Clemson head coach Dabo Swinney pointed out simply by virtue of the five practices his team held in the facility prior to winning that game, the highest-rated non-BCS bowl game ESPN has ever televised, it had already begun to pay dividends for the program.
"Whatever the final price tag on the building was, it's not even close to what it would have cost to have a three-and-a-half-hour infomercial for Clemson University in front of millions and millions of people who get to watch it," Swinney said.
Swinney was the last of five speakers at the ceremony, which the university invited fans to attend. Despite the wintry weather, Tiger fans turned out in droves to tour the new facility.
Director of Athletics Dan Radakovich, who has now been on the job for nearly two months, said the hundreds who attended the ceremony demonstrated the passion that was the very reason he wanted to come to Clemson in the first place.
"That's why it was important to have this day open for the Clemson family," he said. "And how apropos that we're in an indoor facility on a lousy day outside. We didn't plan that. But we're going to plan a lot of other things. We have a lot of things to do here within the athletic program to keep pace with the people with whom we compete."
The first speaker of the day was senior place-kicker Chandler Catanzaro, whose 37-yard field goal as time expired lifted the Tigers to their 25-24 win over the then-No. 7 Bayou Bengals in the bowl game.
"I cannot express how excited me and the rest of the players, as well as the staff, are to have this beautiful facility," he said. "As Coach Swinney is always reminding us, the best is the standard here. This building clearly represents what the best is all about ... and I believe this day brings us one step closer toward our goal of bringing another national championship to where the Blue Ridge yawns its greatness."
In addition to the full-length football field housed within, the facility features state-of-the-art video and audio capabilities, a weight room that overlooks the practice field, a training room and doctors' area, and storage areas, among other bells and whistles. There are also plans to add a "pro player" locker room on the upper level with NFL logos and televisions for former players to have their own space when they return to campus.
President of the IPTAY Board of Directors Charles Dalton said the project was one of which his organization, the athletic department's fundraising arm, was very proud.
"IPTAY always likes big, bold, highly visible projects; we have talked to Terry Don (Phillips) from time to time about bringing us those big, bold projects - the kind of projects that directly affect our athletic program and make our athletic program more competitive, that improve us on the field and on the court, projects that people can see and put their passionate feelings behind - and I don't know how you can get much bigger and bolder than this," Dalton said.
Phillips, who retired as athletic director in November when Radakovich was named his successor, oversaw the completion of the project as one of his final acts of business at the reins of the athletic department.
"I want to thank our IPTAY donors, our Major Gift donors, our IPTAY Board, our Board of Trustees," Phillips said. "This is an opportunity to say thank you to you.

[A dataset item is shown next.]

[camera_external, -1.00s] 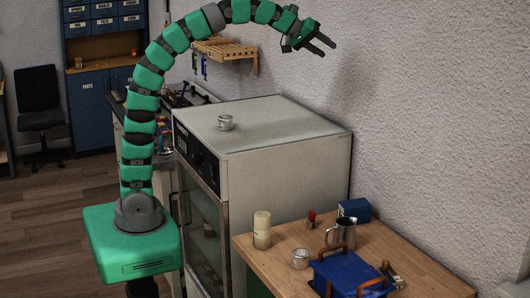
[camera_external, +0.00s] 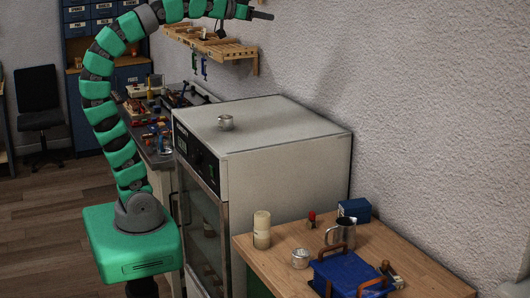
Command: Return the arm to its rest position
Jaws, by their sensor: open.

Your support for our athletic programs is tremendous."
Radakovich declined to take much credit for the facility, as it was largely built and funded prior to his arrival, though he did reiterate the need for Clemson to "go faster" in terms of facility upgrades for all its athletic programs.
"All the credit for this certainly goes to Terry Don and (Associate Athletic Director for Facilities and Grounds) Robert (Ricketts) for their vision and taking Dabo's lead here and saying, 'This is a desire. This is a need here. How do we fill it?' And one of the ways that it was filled here is by the generous donations of the IPTAY members and the IPTAY Board specifically allocating the money," Radakovich said. "So, I get the opportunity to be here and see this open, but so many people did such great work here in order to get to this spot."
It appears that the next step in the facilities construction is the walkway over 93 and the sidewalk beside Riggs, which is underway right now.
DRad says the next step is to fix the basketball facilities, and he may scrap the current expansion to Littlejohn in favor of an entirely new arena. I would not mind Clemson playing at the BiLo Center or Anderson for a year while we build a new arena.